Your task: Return all of the data exactly, with nothing left out but the pictures.

Records to process:
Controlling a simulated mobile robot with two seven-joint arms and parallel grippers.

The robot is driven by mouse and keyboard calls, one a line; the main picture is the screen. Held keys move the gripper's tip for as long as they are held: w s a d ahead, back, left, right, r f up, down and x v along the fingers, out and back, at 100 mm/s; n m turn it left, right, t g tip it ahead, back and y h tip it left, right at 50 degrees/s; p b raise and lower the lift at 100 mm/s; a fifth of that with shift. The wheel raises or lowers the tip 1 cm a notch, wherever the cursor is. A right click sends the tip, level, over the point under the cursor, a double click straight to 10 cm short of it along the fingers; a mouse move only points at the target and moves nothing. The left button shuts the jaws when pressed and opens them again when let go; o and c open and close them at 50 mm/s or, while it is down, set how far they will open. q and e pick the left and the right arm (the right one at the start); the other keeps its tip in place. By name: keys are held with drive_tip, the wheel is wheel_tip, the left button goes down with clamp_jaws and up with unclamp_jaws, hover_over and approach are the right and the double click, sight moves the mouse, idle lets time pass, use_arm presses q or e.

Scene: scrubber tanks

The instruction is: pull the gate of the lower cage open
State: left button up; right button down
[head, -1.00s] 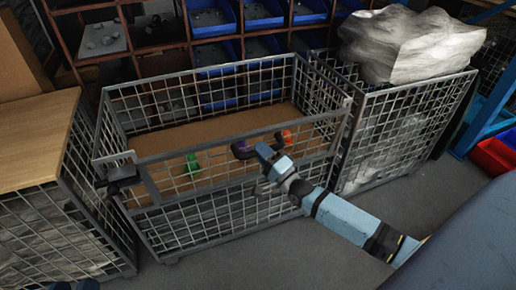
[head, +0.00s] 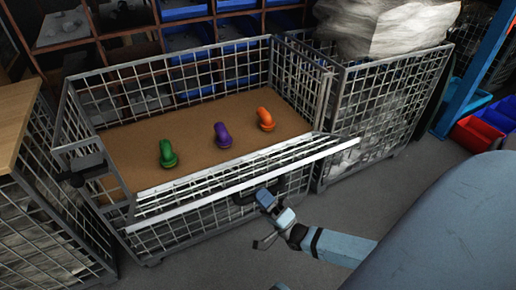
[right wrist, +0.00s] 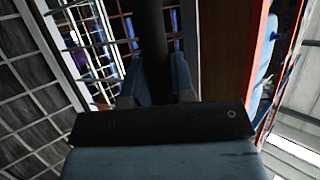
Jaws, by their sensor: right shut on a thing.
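The wire cage (head: 190,62) stands in the middle of the head view. Its front gate (head: 240,180) is hinged low and leans outward and down, its pale top rail towards me. My right gripper (head: 264,197) is at the middle of the gate's outer side. In the right wrist view, its fingers (right wrist: 156,78) are on both sides of a dark bar (right wrist: 152,35), which looks like the gate's handle. It is shut on this bar. My left gripper is not in view.
Green (head: 167,154), purple (head: 222,135) and orange (head: 265,119) curved pieces lie on the cage's brown floor. A second cage (head: 385,95) with a wrapped bulky load (head: 385,25) adjoins on the right. A wooden-topped cage (head: 12,120) stands left. Grey floor is clear in front.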

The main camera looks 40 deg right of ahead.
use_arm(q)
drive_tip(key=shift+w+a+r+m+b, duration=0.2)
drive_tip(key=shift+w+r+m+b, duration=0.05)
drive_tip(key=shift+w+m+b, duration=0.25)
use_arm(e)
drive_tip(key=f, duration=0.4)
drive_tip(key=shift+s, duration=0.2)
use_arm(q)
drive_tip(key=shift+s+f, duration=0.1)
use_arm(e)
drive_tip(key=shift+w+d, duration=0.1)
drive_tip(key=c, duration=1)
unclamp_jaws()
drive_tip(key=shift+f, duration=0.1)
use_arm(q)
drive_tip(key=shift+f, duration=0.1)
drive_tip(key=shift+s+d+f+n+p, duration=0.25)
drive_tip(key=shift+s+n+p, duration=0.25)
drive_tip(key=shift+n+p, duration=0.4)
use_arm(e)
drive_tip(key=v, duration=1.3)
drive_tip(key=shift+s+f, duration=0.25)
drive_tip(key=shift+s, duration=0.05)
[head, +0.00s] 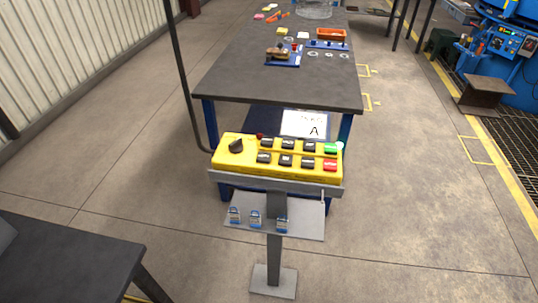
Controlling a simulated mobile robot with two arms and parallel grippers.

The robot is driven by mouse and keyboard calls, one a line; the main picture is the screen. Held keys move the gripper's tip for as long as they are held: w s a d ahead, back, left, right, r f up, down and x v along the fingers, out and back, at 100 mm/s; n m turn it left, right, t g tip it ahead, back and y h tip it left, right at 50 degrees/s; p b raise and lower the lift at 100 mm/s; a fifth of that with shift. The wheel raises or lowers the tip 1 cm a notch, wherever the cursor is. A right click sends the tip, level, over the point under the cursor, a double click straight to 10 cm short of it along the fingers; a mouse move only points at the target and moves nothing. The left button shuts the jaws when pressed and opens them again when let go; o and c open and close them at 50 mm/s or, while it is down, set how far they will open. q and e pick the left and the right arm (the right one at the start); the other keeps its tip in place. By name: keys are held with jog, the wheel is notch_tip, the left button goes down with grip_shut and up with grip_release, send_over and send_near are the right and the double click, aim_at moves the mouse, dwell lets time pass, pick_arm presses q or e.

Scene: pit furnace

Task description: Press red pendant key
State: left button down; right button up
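The yellow pendant box (222,151) lies on a grey stand in the middle of the head view. Its red key (330,165) is at the front right corner of the key rows, just in front of a green key (330,149). Several black keys fill the rows to the left, and a black rotary knob (236,146) sits at the left end. A small dark red round part (260,137) is at the back edge. Neither of my grippers shows in this view, and nothing covers the red key.
A lower shelf (312,218) on the stand holds several small padlocks. A dark workbench (225,82) with tools stands behind, and a white card marked A (304,124) is behind the pendant. A dark table (80,262) is at front left.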

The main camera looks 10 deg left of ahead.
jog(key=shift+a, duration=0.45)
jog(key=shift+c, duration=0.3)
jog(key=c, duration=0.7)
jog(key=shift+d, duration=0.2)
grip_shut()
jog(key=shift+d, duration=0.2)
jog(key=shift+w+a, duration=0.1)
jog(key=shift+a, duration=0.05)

Answer to the task:
Controlling a simulated mobile robot with two seven-joint arms and parallel grippers.

The robot is driven by mouse and keyboard calls, one a line; the main picture is the screen. Held keys move the gripper's tip for as long as they are held: w s a d ahead, back, left, right, r f up, down and x v along the fingers, out and back, at 100 mm/s; n m turn it left, right, t g tip it ahead, back and y h tip it left, right at 50 degrees/s; p b raise and lower the lift at 100 mm/s; a fifth of that with shift. The wheel raises or lowers the tip 1 cm a notch, wherever the cursor is. A right click sends the tip, level, over the point under the cursor, a double click straight to 10 cm short of it along the fingers; a mouse move only points at the target and moves nothing. The left button shuts the jaws when pressed and opens them again when let go; o and c open and close them at 50 mm/s or, while it is down, set how far they will open. q and e pick the left and the right arm (the right one at the start); the other keeps its tip in place. By name: keys are held with drive_tip, the wheel is wheel_tip, the left button goes down with clamp_jaws and up with unclamp_jaws, hover_over and approach are the right and the double click, sight moves the mouse, idle lets time pass, use_arm presses q or e.

Scene: scrubber tanks

The instruction is: pull the gate of the lower cage open
State: left button up; right button down
[head, -1.00s] 
[head, +0.00s] 
[right wrist, +0.00s] 
Jaws, by their sensor: right shut on a thing.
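The wire cage (head: 190,62) stands in the middle of the head view. Its front gate (head: 240,180) is hinged low and leans outward and down, its pale top rail towards me. My right gripper (head: 264,197) is at the middle of the gate's outer side. In the right wrist view, its fingers (right wrist: 156,78) are on both sides of a dark bar (right wrist: 152,35), which looks like the gate's handle. It is shut on this bar. My left gripper is not in view.
Green (head: 167,154), purple (head: 222,135) and orange (head: 265,119) curved pieces lie on the cage's brown floor. A second cage (head: 385,95) with a wrapped bulky load (head: 385,25) adjoins on the right. A wooden-topped cage (head: 12,120) stands left. Grey floor is clear in front.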

The main camera looks 40 deg right of ahead.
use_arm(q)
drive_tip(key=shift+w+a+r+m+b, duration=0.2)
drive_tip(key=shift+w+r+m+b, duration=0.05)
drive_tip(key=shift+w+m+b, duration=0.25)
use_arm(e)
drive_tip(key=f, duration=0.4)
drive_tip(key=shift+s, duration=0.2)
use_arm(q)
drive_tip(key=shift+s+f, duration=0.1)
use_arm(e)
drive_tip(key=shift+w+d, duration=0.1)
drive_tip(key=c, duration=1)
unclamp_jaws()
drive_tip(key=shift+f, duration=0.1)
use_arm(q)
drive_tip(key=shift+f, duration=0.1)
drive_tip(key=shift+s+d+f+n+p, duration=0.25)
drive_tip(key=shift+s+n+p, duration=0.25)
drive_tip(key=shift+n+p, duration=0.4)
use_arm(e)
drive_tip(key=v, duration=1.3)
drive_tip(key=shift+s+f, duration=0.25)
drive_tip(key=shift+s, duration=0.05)
[head, +0.00s] 
Controlling a simulated mobile robot with two arms and parallel grippers.

The robot is driven by mouse and keyboard calls, one a line; the main picture is the screen. Held keys move the gripper's tip for as long as they are held: w s a d ahead, back, left, right, r f up, down and x v along the fingers, out and back, at 100 mm/s; n m turn it left, right, t g tip it ahead, back and y h tip it left, right at 50 degrees/s; p b raise and lower the lift at 100 mm/s; a fifth of that with shift. The wheel raises or lowers the tip 1 cm a notch, wherever the cursor is. A right click sends the tip, level, over the point under the cursor, a double click straight to 10 cm short of it along the fingers; a mouse move only points at the target and moves nothing. The left button shuts the jaws when pressed and opens them again when let go; o and c open and close them at 50 mm/s or, while it is down, set how far they will open. q and e pick the left and the right arm (the right one at the start); the other keeps its tip in place. By name: keys are held with jog, the wheel is notch_tip, the left button goes down with grip_shut and up with grip_release, send_over and send_near are the right and the double click, aim_at moves the mouse, dwell lets time pass, pick_arm presses q or e.

Scene: pit furnace

Task description: Press red pendant key
State: left button down; right button up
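The yellow pendant box (222,151) lies on a grey stand in the middle of the head view. Its red key (330,165) is at the front right corner of the key rows, just in front of a green key (330,149). Several black keys fill the rows to the left, and a black rotary knob (236,146) sits at the left end. A small dark red round part (260,137) is at the back edge. Neither of my grippers shows in this view, and nothing covers the red key.
A lower shelf (312,218) on the stand holds several small padlocks. A dark workbench (225,82) with tools stands behind, and a white card marked A (304,124) is behind the pendant. A dark table (80,262) is at front left.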

The main camera looks 10 deg left of ahead.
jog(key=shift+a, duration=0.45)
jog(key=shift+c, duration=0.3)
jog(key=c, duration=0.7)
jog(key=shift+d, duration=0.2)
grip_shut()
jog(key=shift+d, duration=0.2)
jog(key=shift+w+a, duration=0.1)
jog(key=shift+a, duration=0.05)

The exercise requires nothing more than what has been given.